OPINION – Loin de la caricature qu’on en fait parfois, les Français sont souvent capables d’opinions pondérées… Mais il ne semble pas que ce soit le cas quand il s’agit de parler des Etats-Unis d’Amérique. Sur ce sujet il y a, d’une part, les fans inconditionnels comme Guy Sorman et son livre « Made in USA » (2004)… mais ils sont loins d’être majoritaires (et c’est d’ailleurs en cela que le livre de Sorman était courageux, remettant pas mal de choses à leurs places). Et puis de l’autre côté, il y a l’anti-américanisme plus ou moins primaire. Il ne s’agit pas du tout d’un phénomène nouveau, mais il connaît parfois des regains à mesure que la société française rencontre des crises et le besoin de boucs émissaires qui leurs sont inhérentes. Idolâtrie atlantiste et rage raciste anti-américaine peuvent s’avérer tout également fatigantes.

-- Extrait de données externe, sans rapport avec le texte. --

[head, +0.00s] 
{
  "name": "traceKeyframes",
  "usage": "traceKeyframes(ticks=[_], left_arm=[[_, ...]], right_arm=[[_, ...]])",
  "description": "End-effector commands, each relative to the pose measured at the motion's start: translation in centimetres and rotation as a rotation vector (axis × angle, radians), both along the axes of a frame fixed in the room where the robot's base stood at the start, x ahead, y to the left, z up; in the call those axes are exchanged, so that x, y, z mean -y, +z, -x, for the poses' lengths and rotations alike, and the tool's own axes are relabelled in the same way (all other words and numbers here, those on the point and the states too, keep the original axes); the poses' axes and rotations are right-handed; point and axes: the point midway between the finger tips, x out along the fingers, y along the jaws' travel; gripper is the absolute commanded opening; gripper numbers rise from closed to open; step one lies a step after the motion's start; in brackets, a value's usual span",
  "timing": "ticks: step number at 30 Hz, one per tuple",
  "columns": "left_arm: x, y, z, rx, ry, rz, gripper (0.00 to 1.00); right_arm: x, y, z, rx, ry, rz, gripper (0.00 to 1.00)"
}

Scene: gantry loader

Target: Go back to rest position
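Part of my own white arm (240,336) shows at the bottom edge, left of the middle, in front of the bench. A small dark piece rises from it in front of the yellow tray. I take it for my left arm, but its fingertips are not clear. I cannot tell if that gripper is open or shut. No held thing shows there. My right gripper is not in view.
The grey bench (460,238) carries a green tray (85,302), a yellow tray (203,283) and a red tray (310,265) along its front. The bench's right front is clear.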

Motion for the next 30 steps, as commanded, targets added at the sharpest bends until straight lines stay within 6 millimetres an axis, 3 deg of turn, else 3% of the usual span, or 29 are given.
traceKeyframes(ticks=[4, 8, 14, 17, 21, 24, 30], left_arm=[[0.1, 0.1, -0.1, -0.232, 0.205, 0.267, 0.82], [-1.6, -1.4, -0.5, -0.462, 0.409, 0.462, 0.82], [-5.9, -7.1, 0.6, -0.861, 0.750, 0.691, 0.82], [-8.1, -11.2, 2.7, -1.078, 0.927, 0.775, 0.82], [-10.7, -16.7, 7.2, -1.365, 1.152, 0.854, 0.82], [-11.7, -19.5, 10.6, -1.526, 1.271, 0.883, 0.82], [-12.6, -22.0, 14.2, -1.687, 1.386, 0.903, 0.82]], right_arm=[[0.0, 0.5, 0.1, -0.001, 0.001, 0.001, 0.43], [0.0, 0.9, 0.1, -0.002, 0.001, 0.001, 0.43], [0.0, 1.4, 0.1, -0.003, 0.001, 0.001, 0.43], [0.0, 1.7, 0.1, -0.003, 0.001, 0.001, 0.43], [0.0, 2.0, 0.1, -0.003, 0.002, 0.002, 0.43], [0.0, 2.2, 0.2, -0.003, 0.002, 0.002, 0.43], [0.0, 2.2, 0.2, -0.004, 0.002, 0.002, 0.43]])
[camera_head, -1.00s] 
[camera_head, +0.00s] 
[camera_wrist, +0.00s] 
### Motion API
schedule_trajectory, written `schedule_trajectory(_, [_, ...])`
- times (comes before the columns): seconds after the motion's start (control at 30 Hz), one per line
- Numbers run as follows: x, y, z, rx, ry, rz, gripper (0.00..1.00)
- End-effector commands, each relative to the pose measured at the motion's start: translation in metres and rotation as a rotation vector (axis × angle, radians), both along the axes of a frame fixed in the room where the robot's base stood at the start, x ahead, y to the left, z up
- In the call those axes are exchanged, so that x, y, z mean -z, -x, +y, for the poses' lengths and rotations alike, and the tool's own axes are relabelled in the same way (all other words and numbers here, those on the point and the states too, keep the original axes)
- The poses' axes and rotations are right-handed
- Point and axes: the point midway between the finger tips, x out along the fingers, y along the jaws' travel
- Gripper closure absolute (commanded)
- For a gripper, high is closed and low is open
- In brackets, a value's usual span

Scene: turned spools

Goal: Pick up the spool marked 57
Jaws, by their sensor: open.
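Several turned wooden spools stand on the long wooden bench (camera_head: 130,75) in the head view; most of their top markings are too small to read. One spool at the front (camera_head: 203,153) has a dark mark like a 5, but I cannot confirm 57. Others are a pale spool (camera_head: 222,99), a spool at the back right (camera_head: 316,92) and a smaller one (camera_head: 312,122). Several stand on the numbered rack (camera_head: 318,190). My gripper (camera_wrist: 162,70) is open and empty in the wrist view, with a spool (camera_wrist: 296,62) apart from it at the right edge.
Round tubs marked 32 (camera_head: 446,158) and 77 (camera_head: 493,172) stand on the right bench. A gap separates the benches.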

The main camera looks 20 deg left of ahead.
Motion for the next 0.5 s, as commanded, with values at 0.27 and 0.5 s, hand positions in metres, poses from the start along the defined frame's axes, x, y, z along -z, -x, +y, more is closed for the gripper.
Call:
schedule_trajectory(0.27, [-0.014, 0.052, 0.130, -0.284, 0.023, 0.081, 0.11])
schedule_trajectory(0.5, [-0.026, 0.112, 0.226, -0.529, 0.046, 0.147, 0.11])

triste-amerique-michel-floquetNéanmoins, quand un livre (« Triste Amérique » Ed. Les Arènes) est annoncé le mois dernier sous la plume de Michel Floquet, directeur adjoint de l’information sur la plus importantes chaîne de télévision française (TF1) après avoir été pendant 5 ans le correspondant de cette chaîne dans la capitale américaine… on se prête à rêver d’avoir droit à un essai critique intéressant sur les Etats-Unis, loin de la caricature. Peine perdue : c’est pire que ce qui fut écrit par le passé.

Après un premier chapitre « inspiré » des travaux de l’économiste Thomas Piketty (qui explique que les 5% d’américains les plus riches captent la moitié des richesses du pays), Michel Floquet enfile les poncifs sur les Etats-Uniens, au point de consacrer 17 pages au fait qu' »ils » ont « génocidé » les « Indiens »* ! Les journalistes français en poste à Washington restent probablement trop souvent assis devant un écran vert sur lequel est projeté par les techniciens de la chaîne la même image trop figée de la Maison-Blanche… Vous vouliez apprendre quelque chose sur l’Amérique d’aujourd’hui ? Passez votre chemin ! Néanmoins, nous recensons tout de même ce livre car il dépasse l’entendement : il est moins modéré que tout ce que Joseph Staline et Fidel Castro ont pu écrire sur les USA !

REVUE DE DETAIL

De façon générale, Michel Floquet capte une règle ubuesque régissant une petite communauté ou une université américaine (les Américains sont très forts en règlements loufoques), et laisse ensuite penser qu’il s’agirait d’une généralité aux Etats-Unis.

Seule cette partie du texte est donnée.